You never know what you will find scratched on a paper bag.
My son, Spencer, and I were lucky to be the beneficiaries of a FIVE STAR alfredo recipe inked on said receptacle.
Spencer has been lobbying for fettuccine alfredo for several weeks. The problem is that he can't eat regular wheat without feeling really lousy, so going to an Italian restaurant is not an option.
Fortunately, we now live in NYC, one of the most gastronomically diverse cities in the world. And, we live close to one of the best neighborhoods for Italian provisions, Arthur Avenue in the Bronx.
Shall I admit that I have become slightly addicted to the seemingly infinite supply of homemade pastas, fresh mozzarella and ricotta, imported cheeses, locally cured meats, and sinful desserts? Not to mention the wine, cappuccino, and friendly conversation?
On this President's Day, the family set out on an excursion to buy Italian groceries to make the coveted alfredo sauce. Destination? Teitel Bros. on Arthur Avenue.
We were headed there not only for the cheeses and imported butter, but for the farro (emmer variety) pasta. Farro is a concept "deeply rooted in Italian tradition." The term "farro" is reserved for three cultivated hulled ancient wheat species, including einkorn (farro piccolo), emmer (farro medio), and spelt (farro grande). The beauty is that we know that Spencer can eat each of these varieties without getting the modern wheat blues.
As I was searching for the farro pasta hidden behind other tempting provisions, the owner Ed, asked what I was looking for. I reminded him that I'm the spelt lady, who was in the week before, and was looking for the farro we purchased the other day. "Ohhh, the lawyer, I remember," he said. He moved aside the bottles of olive oil, and opened the gateway to the Farro Pasta. I felt like a hoarder as I stacked 6 boxes in my arms. "The kid wants fettucine alfredo," I said as I tried to clarify that I was not chowing down all the pasta myself.
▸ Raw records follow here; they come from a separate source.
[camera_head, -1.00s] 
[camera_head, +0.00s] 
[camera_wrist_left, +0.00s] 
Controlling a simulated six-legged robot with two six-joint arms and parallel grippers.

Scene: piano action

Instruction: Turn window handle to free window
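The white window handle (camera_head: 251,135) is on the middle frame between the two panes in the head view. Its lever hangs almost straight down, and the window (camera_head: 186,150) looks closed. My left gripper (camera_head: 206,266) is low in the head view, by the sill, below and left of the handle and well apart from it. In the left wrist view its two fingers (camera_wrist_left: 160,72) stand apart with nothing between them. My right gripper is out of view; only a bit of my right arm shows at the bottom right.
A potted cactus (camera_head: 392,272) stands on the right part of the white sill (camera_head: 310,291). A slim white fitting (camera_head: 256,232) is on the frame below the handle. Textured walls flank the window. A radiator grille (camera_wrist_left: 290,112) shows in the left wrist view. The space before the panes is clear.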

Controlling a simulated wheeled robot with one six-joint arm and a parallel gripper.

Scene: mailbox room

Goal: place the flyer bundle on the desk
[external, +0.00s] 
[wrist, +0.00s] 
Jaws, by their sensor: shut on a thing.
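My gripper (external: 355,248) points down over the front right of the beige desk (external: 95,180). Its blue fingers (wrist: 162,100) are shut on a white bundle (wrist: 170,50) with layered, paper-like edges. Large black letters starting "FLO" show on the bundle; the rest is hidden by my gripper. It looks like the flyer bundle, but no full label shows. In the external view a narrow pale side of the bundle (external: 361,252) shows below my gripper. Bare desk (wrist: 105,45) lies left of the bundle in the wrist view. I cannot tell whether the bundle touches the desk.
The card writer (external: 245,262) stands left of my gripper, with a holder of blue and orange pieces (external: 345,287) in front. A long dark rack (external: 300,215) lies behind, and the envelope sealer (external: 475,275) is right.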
"Would you like a recipe?" Ed inquired. "Mike here is an expert. He owned a five star Italian restaurant in NJ. He has the best alfredo recipe." Spencer beamed at me as if we had just hit the jackpot. "Absolutely," I said. As I tried to scratch down the recipe, however, Ed, Mike, and now John saw that my attempts to keep up with the recitation of the recipe was becoming futile. Mike took over, got a paper bag, and a pen, and unlocked the key to the secret of a divine alfredo sauce (see photo above).
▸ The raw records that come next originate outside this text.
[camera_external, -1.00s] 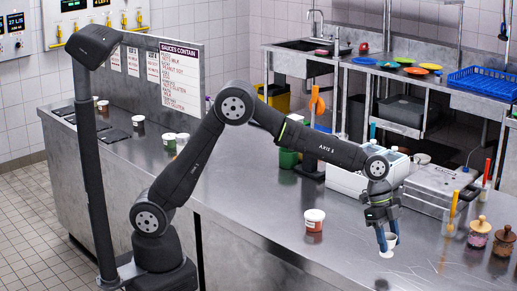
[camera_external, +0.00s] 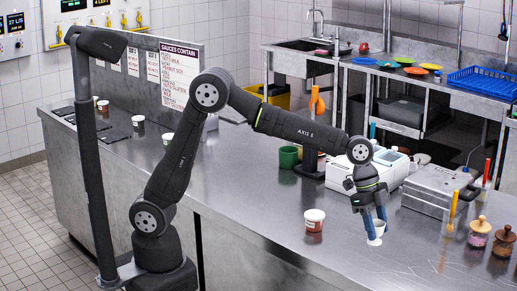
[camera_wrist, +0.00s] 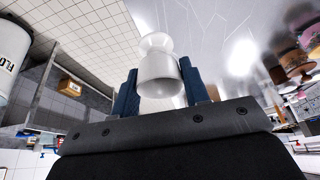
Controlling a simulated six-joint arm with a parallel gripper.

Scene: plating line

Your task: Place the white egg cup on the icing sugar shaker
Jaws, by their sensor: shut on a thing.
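The white egg cup (camera_external: 376,241) is held between the blue fingers of my gripper (camera_external: 375,226), above the front part of the steel counter. In the wrist view the egg cup (camera_wrist: 160,70) sits between the two blue fingers of my gripper (camera_wrist: 160,92), its flared end pointing away from the wrist. I cannot tell for sure which container is the icing sugar shaker. Several jars with wooden tops (camera_external: 480,226) stand at the right, apart from the cup; no label on them is readable.
A green container (camera_external: 288,157) is farther back. The counter front is mostly clear.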

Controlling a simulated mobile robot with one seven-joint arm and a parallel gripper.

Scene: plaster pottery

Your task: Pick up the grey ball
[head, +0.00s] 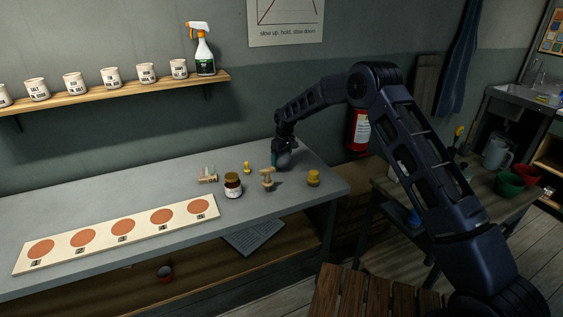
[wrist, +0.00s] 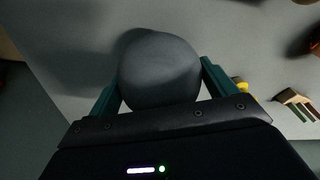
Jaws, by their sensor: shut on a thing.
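The grey ball (wrist: 160,68) sits between the two teal fingers of my gripper (wrist: 160,85) in the wrist view. My gripper is shut on it, one finger at each side. In the head view my gripper (head: 279,161) is at the back right of the grey table (head: 130,190), and the ball (head: 285,160) shows partly beside the fingers. A shadow lies on the table left of the ball in the wrist view. I cannot tell whether the ball touches the table.
A board with orange discs (head: 122,232) lies front left. The table's right edge is close by.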

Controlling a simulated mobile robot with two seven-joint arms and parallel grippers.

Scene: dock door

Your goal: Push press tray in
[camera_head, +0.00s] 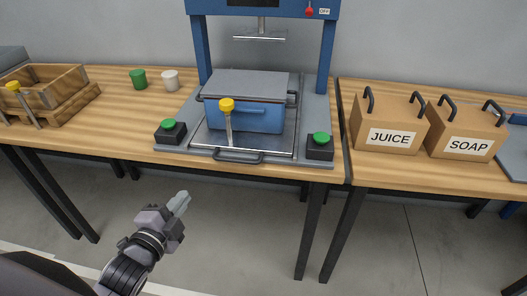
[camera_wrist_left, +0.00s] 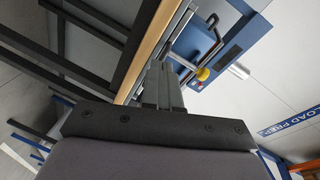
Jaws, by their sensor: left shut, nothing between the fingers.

Good thing Spencer was around as a second set of ears. I did not quite get all of the directions straight and the writing on the paper bag was slightly cryptic. Between the two of us, mom and son, we were able to decipher the alfredo recipe. The result was close to divine. For fear that I might not recite the recipe as it should be, I will reveal only the secret ingredients (fresh ground nutmeg, Italian butter, and an egg yolk) and you will have to go to Teitel's yourself for the recipe and the magic.